> Task goal
The data below holds the lines to copy: everything from the line containing "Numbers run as" to the line containing "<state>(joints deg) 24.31", both ends included, set down exactly.

> Task input

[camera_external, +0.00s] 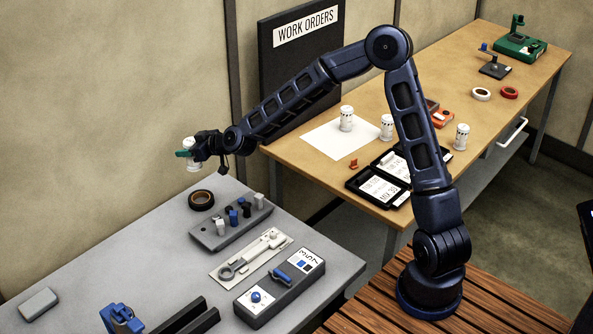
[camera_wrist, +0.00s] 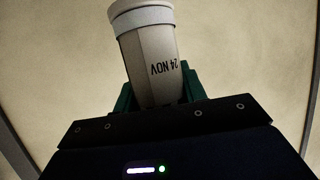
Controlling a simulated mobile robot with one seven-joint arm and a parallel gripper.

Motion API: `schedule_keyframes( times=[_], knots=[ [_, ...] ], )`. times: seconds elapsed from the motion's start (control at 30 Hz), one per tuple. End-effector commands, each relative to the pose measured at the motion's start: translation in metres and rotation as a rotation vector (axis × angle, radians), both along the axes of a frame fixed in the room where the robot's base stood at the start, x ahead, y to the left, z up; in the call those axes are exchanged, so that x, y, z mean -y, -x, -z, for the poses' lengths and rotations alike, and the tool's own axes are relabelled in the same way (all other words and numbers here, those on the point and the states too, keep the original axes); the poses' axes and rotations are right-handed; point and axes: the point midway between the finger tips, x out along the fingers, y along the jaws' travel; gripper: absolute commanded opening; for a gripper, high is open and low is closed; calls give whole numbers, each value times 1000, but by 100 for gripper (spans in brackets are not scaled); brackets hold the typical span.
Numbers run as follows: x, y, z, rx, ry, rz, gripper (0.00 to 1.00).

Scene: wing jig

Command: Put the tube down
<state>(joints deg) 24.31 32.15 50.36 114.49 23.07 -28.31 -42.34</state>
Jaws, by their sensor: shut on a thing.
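A white tube (camera_wrist: 148,60) fills the upper middle of the wrist view, with "24 NOV" printed upside down on its side and a paler band around its end. My gripper (camera_wrist: 155,92) is shut on it, with green fingers at its sides. In the external view the tube (camera_external: 191,152) is held in my gripper (camera_external: 186,154) at the left, above the back of the grey table (camera_external: 150,232) and apart from it.
A grey block (camera_external: 38,303) lies front left. Three white containers (camera_external: 346,118) stand on the wooden bench (camera_external: 285,150).

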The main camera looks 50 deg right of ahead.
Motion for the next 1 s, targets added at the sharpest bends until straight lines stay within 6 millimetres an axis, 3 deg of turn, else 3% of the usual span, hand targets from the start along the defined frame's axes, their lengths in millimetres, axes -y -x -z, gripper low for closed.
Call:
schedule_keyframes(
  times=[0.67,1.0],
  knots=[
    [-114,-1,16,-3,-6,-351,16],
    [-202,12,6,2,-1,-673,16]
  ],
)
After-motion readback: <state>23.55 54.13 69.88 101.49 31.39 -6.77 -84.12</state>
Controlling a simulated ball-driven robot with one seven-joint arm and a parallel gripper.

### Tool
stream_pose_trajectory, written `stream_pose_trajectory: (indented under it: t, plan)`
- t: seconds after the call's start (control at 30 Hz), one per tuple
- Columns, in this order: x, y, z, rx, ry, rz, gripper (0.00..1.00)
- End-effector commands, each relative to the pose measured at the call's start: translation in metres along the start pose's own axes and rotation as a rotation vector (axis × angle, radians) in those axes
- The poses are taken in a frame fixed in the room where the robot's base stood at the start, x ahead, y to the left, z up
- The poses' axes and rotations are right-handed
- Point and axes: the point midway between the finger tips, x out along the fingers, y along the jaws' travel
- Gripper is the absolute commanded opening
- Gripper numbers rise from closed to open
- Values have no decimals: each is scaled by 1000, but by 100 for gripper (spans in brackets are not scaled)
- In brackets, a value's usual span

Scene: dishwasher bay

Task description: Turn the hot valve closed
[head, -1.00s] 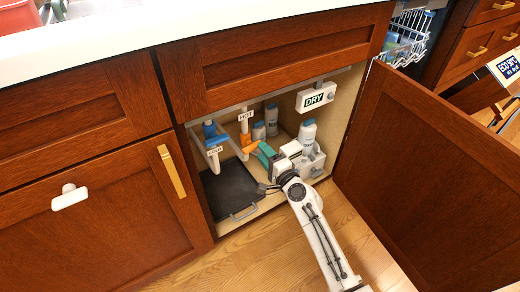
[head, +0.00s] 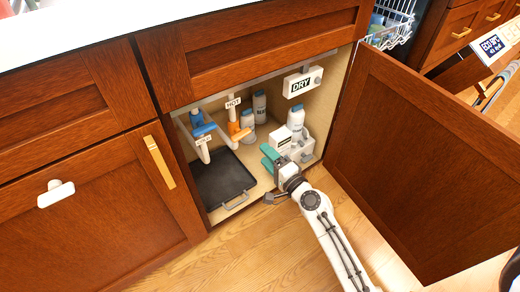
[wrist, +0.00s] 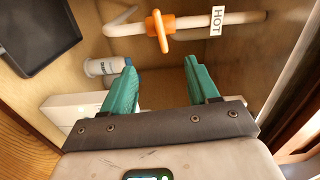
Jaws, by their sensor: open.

> In response
Numbers run as follows: x, y, z, rx, ry, rz, gripper (0.00 to 1.00).

Scene: wing jig

Command: Put the tube down
<state>(joints deg) 24.31 32.15 50.36 114.49 23.07 -28.31 -42.34</state>

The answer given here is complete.